┌─ Input material

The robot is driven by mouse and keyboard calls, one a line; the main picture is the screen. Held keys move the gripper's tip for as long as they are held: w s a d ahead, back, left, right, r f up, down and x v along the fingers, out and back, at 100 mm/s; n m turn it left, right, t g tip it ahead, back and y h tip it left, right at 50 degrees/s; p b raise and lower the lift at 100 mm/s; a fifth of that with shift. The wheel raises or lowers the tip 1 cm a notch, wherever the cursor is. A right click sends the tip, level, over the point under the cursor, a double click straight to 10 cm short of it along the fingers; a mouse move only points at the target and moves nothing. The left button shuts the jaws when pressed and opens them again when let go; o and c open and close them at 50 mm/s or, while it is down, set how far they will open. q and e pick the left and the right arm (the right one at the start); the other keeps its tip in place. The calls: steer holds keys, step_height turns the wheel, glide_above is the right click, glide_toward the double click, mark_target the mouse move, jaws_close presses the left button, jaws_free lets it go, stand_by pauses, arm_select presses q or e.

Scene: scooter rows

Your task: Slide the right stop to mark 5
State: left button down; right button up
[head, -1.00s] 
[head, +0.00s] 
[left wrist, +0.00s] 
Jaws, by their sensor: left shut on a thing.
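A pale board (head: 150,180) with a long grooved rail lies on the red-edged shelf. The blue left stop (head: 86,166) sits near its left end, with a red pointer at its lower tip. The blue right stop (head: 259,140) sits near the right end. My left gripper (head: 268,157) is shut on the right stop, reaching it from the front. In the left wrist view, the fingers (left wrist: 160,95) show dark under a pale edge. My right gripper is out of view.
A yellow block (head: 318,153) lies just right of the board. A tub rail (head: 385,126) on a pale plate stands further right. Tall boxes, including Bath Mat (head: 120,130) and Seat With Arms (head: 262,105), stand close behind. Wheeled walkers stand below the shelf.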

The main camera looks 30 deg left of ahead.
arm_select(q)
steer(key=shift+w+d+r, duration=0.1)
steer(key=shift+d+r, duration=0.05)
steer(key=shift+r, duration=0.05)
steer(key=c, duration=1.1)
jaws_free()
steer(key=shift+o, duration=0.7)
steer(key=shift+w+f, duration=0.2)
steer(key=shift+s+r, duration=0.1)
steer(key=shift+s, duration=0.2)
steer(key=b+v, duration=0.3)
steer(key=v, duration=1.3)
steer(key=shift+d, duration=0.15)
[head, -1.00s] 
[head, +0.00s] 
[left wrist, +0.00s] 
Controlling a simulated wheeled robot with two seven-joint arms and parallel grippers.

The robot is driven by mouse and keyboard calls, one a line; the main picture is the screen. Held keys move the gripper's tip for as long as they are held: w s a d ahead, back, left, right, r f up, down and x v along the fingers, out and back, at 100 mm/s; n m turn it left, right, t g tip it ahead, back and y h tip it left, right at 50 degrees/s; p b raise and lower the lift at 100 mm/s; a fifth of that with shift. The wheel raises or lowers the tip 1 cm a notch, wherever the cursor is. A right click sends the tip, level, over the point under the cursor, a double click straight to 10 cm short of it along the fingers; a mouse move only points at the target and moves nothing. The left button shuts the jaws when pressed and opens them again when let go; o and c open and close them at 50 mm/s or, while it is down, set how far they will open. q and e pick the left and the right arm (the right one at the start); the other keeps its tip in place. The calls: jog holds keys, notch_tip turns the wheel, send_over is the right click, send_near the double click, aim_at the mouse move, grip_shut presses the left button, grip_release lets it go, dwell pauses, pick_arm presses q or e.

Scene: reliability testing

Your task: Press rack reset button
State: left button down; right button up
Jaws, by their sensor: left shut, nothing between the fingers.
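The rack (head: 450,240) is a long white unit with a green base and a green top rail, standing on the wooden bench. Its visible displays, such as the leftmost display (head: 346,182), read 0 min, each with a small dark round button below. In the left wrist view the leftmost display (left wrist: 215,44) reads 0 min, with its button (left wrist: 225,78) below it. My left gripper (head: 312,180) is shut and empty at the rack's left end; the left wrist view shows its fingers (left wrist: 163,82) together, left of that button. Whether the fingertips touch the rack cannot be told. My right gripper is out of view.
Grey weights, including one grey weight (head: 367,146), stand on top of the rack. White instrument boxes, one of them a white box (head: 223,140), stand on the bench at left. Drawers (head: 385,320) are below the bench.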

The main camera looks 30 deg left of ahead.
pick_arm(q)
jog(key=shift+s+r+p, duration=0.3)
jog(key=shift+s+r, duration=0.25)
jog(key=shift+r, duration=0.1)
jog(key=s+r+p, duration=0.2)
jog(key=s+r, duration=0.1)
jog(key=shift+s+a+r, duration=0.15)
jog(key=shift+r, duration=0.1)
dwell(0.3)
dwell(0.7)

└─

[What you are asked to do] Copy the material above verbatim.

[The result]
The robot is driven by mouse and keyboard calls, one a line; the main picture is the screen. Held keys move the gripper's tip for as long as they are held: w s a d ahead, back, left, right, r f up, down and x v along the fingers, out and back, at 100 mm/s; n m turn it left, right, t g tip it ahead, back and y h tip it left, right at 50 degrees/s; p b raise and lower the lift at 100 mm/s; a fifth of that with shift. The wheel raises or lowers the tip 1 cm a notch, wherever the cursor is. A right click sends the tip, level, over the point under the cursor, a double click straight to 10 cm short of it along the fingers; a mouse move only points at the target and moves nothing. The left button shuts the jaws when pressed and opens them again when let go; o and c open and close them at 50 mm/s or, while it is down, set how far they will open. q and e pick the left and the right arm (the right one at the start); the other keeps its tip in place. The calls: steer holds keys, step_height turns the wheel, glide_above is the right click, glide_toward the double click, mark_target the mouse move, jaws_close presses the left button, jaws_free lets it go, stand_by pauses, arm_select presses q or e.

Scene: scooter rows

Your task: Slide the right stop to mark 5
State: left button down; right button up
[head, -1.00s] 
[head, +0.00s] 
[left wrist, +0.00s] 
Jaws, by their sensor: left shut on a thing.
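A pale board (head: 150,180) with a long grooved rail lies on the red-edged shelf. The blue left stop (head: 86,166) sits near its left end, with a red pointer at its lower tip. The blue right stop (head: 259,140) sits near the right end. My left gripper (head: 268,157) is shut on the right stop, reaching it from the front. In the left wrist view, the fingers (left wrist: 160,95) show dark under a pale edge. My right gripper is out of view.
A yellow block (head: 318,153) lies just right of the board. A tub rail (head: 385,126) on a pale plate stands further right. Tall boxes, including Bath Mat (head: 120,130) and Seat With Arms (head: 262,105), stand close behind. Wheeled walkers stand below the shelf.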

The main camera looks 30 deg left of ahead.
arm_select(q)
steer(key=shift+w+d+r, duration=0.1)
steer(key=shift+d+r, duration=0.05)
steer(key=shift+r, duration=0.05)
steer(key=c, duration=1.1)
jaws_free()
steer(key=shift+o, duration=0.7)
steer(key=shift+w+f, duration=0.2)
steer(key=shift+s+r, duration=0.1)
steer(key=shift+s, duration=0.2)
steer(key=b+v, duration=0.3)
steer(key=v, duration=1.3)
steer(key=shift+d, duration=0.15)
[head, -1.00s] 
[head, +0.00s] 
[left wrist, +0.00s] 
Controlling a simulated wheeled robot with two seven-joint arms and parallel grippers.

The robot is driven by mouse and keyboard calls, one a line; the main picture is the screen. Held keys move the gripper's tip for as long as they are held: w s a d ahead, back, left, right, r f up, down and x v along the fingers, out and back, at 100 mm/s; n m turn it left, right, t g tip it ahead, back and y h tip it left, right at 50 degrees/s; p b raise and lower the lift at 100 mm/s; a fifth of that with shift. The wheel raises or lowers the tip 1 cm a notch, wherever the cursor is. A right click sends the tip, level, over the point under the cursor, a double click straight to 10 cm short of it along the fingers; a mouse move only points at the target and moves nothing. The left button shuts the jaws when pressed and opens them again when let go; o and c open and close them at 50 mm/s or, while it is down, set how far they will open. q and e pick the left and the right arm (the right one at the start); the other keeps its tip in place. The calls: jog holds keys, notch_tip turns the wheel, send_over is the right click, send_near the double click, aim_at the mouse move, grip_shut presses the left button, grip_release lets it go, dwell pauses, pick_arm presses q or e.

Scene: reliability testing

Your task: Press rack reset button
State: left button down; right button up
Jaws, by their sensor: left shut, nothing between the fingers.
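The rack (head: 450,240) is a long white unit with a green base and a green top rail, standing on the wooden bench. Its visible displays, such as the leftmost display (head: 346,182), read 0 min, each with a small dark round button below. In the left wrist view the leftmost display (left wrist: 215,44) reads 0 min, with its button (left wrist: 225,78) below it. My left gripper (head: 312,180) is shut and empty at the rack's left end; the left wrist view shows its fingers (left wrist: 163,82) together, left of that button. Whether the fingertips touch the rack cannot be told. My right gripper is out of view.
Grey weights, including one grey weight (head: 367,146), stand on top of the rack. White instrument boxes, one of them a white box (head: 223,140), stand on the bench at left. Drawers (head: 385,320) are below the bench.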

The main camera looks 30 deg left of ahead.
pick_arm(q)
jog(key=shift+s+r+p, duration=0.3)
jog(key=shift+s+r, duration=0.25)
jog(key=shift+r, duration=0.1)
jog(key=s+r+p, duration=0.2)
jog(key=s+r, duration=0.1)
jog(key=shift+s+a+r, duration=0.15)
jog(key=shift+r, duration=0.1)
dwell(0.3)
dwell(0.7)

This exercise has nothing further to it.